### EXERCISE REQUIREMENTS
Reproduce every line, starting at the one that contains "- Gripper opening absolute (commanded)" and ending at the last line of the data, exactly as it stands; pictures are omitted.

### Stored data
=-=-=-=-=

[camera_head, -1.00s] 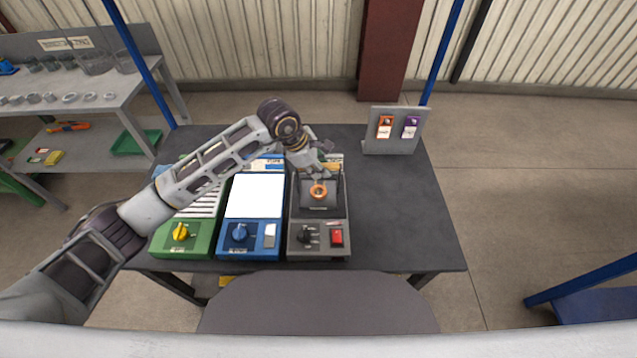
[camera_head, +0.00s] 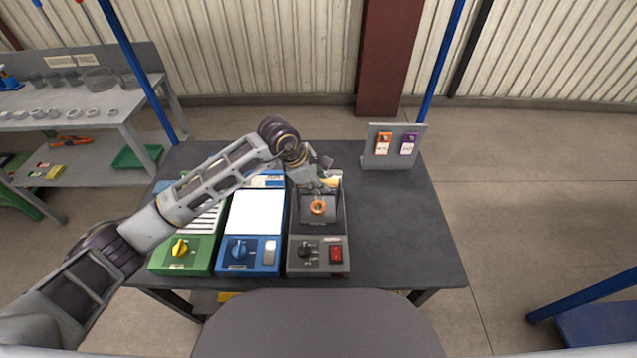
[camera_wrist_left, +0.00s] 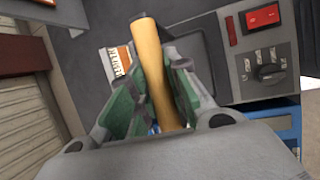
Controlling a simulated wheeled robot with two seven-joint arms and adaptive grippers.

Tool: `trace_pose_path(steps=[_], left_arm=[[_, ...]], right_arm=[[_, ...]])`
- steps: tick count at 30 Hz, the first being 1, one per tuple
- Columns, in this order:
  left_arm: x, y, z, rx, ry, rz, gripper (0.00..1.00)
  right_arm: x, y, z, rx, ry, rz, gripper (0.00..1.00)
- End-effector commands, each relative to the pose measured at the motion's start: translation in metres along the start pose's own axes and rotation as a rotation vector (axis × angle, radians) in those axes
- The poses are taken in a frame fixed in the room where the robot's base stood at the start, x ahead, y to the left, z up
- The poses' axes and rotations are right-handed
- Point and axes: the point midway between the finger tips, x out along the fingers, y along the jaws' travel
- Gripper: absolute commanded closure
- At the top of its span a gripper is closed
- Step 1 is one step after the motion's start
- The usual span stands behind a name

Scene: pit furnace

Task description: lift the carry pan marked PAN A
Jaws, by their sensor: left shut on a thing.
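My left gripper (camera_head: 326,180) is over the back of the dark grey unit (camera_head: 305,258) on the table. In the left wrist view its green-padded fingers (camera_wrist_left: 152,100) are shut on a tan wooden handle (camera_wrist_left: 150,55). The handle is partly hidden behind the gripper in the head view. An orange ring (camera_head: 317,207) shows in the open top of the grey unit. I cannot read a PAN A mark, and the pan body is not clear. My right gripper is not in view.
A blue unit (camera_head: 236,266) and a green unit (camera_head: 166,262) stand left of the grey one. A grey stand (camera_head: 378,157) with orange and purple tags stands at the back right. The dark table (camera_head: 415,225) is clear on the right. Shelves (camera_head: 70,125) stand at the far left.

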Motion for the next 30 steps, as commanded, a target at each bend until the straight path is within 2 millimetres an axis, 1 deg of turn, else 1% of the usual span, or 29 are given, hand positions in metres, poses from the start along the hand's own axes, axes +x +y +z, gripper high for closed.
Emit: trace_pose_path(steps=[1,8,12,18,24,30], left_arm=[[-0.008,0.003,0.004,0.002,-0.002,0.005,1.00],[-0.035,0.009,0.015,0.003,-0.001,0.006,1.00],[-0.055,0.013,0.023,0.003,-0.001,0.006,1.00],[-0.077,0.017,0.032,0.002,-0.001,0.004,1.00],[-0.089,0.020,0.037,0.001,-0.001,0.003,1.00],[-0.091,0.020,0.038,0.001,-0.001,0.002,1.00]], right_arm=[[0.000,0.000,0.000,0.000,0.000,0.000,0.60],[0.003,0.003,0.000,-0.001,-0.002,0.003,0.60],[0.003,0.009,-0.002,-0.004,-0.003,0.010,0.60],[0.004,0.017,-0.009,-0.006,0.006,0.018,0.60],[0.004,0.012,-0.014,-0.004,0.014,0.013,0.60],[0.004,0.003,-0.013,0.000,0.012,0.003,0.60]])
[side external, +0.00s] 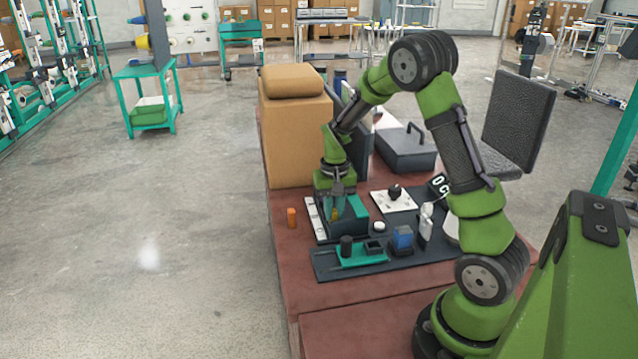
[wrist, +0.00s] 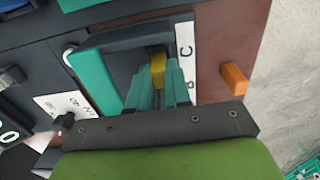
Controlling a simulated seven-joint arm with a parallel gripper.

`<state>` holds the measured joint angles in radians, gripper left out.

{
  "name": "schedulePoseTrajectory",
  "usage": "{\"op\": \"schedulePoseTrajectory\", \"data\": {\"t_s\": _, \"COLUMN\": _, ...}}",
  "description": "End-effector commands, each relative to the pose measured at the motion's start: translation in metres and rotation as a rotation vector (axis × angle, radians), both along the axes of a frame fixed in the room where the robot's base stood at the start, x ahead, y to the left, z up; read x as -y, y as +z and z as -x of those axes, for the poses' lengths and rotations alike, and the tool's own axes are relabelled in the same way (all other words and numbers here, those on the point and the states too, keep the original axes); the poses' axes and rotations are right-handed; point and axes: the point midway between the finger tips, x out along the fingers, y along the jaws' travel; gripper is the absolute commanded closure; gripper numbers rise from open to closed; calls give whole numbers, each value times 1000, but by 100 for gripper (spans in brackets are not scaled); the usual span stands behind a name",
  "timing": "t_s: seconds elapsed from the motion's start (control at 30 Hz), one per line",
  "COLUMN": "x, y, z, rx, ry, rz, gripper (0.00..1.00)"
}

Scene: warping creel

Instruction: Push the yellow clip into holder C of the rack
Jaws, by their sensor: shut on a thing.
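The yellow clip (wrist: 158,70) is between the fingertips of my gripper (wrist: 160,85), which is shut on it. In the side view the clip (side external: 334,212) is a small yellow patch under my gripper (side external: 336,200), mostly hidden by the fingers. The teal and dark rack (wrist: 88,70) surrounds the clip in the wrist view; it also shows in the side view (side external: 355,210). A white strip (wrist: 187,30) along the rack carries the letters C and B. The clip is beside the C end of the strip. The fingers hide its lower part, so I cannot tell how deep it sits.
An orange block (side external: 291,217) lies left of the rack. A dark mat with a teal tray (side external: 362,258) and a blue block (side external: 402,236) is in front. A tan padded block (side external: 296,130) and a grey case (side external: 406,150) stand behind.

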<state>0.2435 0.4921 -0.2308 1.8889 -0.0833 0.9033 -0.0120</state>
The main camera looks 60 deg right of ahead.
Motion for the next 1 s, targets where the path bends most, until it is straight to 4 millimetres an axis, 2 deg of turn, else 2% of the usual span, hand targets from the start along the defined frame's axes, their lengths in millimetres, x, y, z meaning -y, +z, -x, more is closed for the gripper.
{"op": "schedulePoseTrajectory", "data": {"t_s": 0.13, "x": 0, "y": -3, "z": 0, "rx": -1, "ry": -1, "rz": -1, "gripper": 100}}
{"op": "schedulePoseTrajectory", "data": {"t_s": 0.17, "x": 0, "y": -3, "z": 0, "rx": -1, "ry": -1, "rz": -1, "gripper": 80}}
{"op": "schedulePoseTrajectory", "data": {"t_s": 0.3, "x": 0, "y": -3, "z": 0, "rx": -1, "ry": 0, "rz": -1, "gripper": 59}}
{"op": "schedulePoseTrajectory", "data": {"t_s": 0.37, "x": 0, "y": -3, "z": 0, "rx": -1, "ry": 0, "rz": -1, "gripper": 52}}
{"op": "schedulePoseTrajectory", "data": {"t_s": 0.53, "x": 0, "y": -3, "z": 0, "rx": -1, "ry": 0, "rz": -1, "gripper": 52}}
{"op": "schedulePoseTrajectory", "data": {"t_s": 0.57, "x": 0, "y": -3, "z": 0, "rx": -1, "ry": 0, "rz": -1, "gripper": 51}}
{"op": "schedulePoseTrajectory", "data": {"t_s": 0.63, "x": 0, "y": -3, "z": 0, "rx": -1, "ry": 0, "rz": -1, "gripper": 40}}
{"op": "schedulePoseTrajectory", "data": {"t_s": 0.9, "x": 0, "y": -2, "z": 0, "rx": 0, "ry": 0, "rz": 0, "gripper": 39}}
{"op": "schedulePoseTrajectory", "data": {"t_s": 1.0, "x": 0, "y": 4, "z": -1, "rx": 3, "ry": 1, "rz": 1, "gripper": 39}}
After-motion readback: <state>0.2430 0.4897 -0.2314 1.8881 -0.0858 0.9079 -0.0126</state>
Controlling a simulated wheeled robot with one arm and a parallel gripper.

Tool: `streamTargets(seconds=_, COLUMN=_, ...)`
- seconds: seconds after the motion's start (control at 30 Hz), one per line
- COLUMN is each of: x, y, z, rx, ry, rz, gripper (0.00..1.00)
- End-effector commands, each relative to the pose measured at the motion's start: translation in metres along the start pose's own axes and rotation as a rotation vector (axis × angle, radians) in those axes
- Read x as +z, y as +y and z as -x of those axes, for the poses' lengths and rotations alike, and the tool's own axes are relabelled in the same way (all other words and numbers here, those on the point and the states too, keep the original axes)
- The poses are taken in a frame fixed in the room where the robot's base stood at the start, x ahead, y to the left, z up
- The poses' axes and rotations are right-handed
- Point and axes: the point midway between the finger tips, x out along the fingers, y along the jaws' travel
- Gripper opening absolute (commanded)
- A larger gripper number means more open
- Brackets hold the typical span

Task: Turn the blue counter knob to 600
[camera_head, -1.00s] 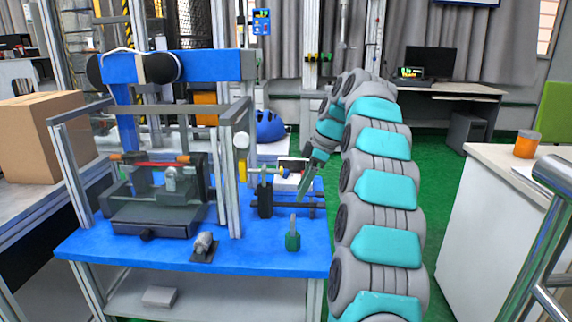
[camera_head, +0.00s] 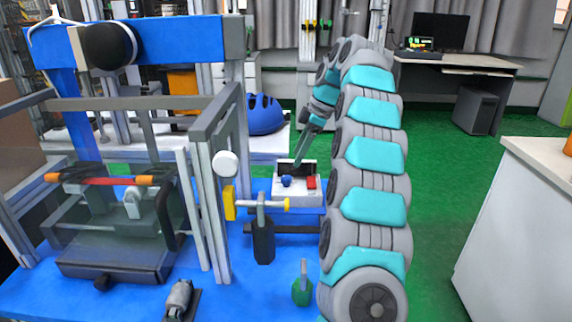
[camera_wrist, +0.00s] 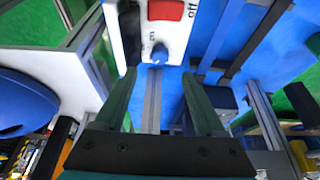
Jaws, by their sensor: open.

=-=-=-=-=

### THE SOLUTION
- Gripper opening absolute (commanded)
- A larger gripper number means more open
- Brackets hold the typical span

Task: Turn the blue counter knob to 600
[camera_head, -1.00s] 
[camera_head, +0.00s] 
[camera_wrist, +0.00s] 
Jaws, by their sensor: open.

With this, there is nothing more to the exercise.